Online Music Sales and the Shift Back to Physical Media

Owen Brooks
Owen Brooks
Published in
2 min readOct 3, 2018

Until 2013, the iTunes Store was the dominant online music marketplace. What changed? In the early 2010’s, iTunes started to face stiffer competition from fellow digital stores like Google Play and Amazon MP3, who offered music in an MP3 format: a less digitally restrictive file type than iTunes’ proprietary AAC format. At the same time, Spotify was setting up to become an industry gamechanger, and by July 2011, both Google Play Music and Spotify outranked iTunes in Google searches (see below).

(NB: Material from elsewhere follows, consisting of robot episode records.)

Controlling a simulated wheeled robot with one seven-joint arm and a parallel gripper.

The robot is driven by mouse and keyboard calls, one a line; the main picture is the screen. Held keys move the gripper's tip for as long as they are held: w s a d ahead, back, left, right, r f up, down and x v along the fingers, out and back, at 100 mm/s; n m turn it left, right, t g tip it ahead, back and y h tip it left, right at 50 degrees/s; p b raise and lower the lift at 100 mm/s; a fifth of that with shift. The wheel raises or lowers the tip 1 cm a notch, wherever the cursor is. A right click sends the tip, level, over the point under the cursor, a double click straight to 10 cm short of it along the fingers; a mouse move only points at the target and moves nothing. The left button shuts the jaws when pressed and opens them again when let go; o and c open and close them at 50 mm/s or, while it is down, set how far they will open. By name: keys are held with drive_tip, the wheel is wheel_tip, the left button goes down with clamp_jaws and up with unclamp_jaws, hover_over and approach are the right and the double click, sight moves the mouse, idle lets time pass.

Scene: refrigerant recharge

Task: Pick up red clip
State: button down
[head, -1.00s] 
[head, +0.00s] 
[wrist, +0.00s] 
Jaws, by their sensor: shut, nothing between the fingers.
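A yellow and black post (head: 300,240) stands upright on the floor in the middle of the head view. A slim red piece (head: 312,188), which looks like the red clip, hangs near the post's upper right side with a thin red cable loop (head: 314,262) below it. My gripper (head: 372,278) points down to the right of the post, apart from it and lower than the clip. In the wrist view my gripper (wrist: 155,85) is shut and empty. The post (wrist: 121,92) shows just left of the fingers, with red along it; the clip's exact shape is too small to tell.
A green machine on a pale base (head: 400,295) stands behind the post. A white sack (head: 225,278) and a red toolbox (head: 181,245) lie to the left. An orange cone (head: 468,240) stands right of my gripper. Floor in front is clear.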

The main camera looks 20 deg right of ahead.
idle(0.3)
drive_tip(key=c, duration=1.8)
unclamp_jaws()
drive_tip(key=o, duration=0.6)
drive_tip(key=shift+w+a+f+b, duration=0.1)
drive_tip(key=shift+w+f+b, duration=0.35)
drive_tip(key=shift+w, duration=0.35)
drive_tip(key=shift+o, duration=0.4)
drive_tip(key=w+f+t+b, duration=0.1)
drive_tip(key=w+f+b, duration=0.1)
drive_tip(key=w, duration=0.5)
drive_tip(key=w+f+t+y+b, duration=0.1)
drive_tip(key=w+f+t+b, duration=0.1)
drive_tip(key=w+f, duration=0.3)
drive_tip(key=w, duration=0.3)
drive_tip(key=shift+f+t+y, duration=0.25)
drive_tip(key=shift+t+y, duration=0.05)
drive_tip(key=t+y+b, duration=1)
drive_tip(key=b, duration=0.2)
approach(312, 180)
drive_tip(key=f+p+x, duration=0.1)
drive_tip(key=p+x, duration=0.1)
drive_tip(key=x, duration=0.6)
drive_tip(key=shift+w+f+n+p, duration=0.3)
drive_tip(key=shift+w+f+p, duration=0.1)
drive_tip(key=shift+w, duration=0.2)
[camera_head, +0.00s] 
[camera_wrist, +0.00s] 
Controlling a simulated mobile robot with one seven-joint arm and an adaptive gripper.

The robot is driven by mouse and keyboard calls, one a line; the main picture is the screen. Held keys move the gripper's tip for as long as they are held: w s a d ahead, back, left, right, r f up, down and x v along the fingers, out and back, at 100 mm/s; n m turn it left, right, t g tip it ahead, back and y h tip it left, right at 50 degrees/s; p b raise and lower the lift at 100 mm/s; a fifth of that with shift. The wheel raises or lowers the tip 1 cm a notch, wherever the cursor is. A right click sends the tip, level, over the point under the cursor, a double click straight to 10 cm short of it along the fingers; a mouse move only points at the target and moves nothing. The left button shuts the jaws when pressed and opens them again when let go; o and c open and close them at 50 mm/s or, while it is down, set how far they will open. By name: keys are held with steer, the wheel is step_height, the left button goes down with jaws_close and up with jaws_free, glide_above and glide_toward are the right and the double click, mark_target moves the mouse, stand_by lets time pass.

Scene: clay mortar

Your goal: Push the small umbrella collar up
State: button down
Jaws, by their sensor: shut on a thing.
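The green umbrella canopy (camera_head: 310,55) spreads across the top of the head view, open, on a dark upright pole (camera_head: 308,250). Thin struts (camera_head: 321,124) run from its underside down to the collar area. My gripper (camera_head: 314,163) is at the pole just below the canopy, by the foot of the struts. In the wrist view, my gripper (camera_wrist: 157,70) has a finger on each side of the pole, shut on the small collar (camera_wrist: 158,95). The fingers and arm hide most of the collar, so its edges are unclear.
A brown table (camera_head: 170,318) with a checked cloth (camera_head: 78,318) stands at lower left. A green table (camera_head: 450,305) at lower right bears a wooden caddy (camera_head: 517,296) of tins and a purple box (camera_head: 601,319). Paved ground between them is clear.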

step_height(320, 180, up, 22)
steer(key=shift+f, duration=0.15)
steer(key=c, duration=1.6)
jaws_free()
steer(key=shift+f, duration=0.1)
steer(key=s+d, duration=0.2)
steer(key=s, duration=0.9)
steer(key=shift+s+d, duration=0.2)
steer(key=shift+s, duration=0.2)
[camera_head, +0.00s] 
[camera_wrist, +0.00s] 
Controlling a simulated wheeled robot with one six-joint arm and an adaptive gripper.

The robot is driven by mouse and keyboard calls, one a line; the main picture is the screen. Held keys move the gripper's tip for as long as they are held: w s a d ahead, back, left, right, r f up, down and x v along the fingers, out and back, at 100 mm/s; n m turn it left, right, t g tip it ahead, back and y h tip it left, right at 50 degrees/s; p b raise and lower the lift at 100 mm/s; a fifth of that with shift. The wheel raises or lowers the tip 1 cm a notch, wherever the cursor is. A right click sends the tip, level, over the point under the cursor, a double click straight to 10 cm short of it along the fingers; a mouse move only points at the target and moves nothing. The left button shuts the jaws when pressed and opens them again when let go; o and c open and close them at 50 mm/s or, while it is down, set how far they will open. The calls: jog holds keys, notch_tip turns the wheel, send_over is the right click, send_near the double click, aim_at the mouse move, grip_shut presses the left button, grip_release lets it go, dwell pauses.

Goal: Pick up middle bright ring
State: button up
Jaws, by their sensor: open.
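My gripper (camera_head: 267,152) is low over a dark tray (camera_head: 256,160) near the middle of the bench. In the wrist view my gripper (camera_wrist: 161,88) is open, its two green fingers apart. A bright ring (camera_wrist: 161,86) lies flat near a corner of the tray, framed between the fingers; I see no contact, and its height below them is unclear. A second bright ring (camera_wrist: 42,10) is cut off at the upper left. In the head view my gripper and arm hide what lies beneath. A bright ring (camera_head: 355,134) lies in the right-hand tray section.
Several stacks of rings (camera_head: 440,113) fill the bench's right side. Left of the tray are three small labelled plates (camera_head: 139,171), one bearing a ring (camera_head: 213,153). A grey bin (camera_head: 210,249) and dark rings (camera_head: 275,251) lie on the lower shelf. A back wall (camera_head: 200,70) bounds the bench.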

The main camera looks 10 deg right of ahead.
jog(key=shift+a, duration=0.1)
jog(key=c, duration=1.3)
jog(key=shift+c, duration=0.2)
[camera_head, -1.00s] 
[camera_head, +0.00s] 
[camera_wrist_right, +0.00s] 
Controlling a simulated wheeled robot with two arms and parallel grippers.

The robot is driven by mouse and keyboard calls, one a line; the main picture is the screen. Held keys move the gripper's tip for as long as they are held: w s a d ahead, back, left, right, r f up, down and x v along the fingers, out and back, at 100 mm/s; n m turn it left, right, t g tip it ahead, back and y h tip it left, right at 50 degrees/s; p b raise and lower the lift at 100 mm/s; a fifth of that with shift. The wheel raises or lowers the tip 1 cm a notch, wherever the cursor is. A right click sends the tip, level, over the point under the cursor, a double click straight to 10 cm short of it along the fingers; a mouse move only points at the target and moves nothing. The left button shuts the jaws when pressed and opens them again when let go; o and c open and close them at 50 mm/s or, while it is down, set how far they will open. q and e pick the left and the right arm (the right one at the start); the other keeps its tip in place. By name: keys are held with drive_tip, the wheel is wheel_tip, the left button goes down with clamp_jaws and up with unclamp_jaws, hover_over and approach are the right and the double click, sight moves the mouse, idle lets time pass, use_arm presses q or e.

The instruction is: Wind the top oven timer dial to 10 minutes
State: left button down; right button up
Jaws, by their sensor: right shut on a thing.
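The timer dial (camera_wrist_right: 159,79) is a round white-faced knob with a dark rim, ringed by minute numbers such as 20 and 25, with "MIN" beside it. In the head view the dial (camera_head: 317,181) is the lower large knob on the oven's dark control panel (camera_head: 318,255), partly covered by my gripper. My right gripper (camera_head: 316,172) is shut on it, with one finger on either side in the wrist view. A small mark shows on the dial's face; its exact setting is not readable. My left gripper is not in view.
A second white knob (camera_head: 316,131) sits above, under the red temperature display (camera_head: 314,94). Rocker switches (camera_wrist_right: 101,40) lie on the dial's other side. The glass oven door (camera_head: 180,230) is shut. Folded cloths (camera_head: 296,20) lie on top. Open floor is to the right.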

Spotify’s initial peak in July 2011

Online sales of music would not go out with a whimper however, and other stores would rise by finding a niche market. One such digital marketplace is Bandcamp, which overtook iTunes in search popularity in February 2013. Bandcamp sells both digital and physical music that often cannot be found anywhere else, and many artists release music free of charge. Bandcamp focuses on music released by independent artists and labels, and allows it’s customers a wide range of formats, both lossy and lossless, for its customers, making it the only major service to sell lossless music other than Beatport. Beatport is esentially iTunes for DJs, offering a catalog of dance music purchasable in lossy or (for a premium) lossless formats. Beatport, though never as popular as Bandcamp, found success with the EDM craze of the turn of the decade, but has been losing relevancy as DJs are now implementing streaming music. The rising trend in vinyl sales over the past decade created a need for an online market to buy and sell physical media, a large niche that Discogs has filled quite comfortably, beating out Bandcamp in search rank 2016 and onward. Discogs serves as both a music database and marketplace, with users cataloging and trading rare CD’s and records. The physical nature of Discogs’ products makes it the most expensive of the online stores, but it’s comprehensive and ever-growing knowledge of music and the convenience of being able to search a digital marketplace for obscure records that one would otherwise have to dig for in a music shop or thrift store has kept it popular as other means of purchase have come and gone.

Discogs is currently the most popular among these online music stores.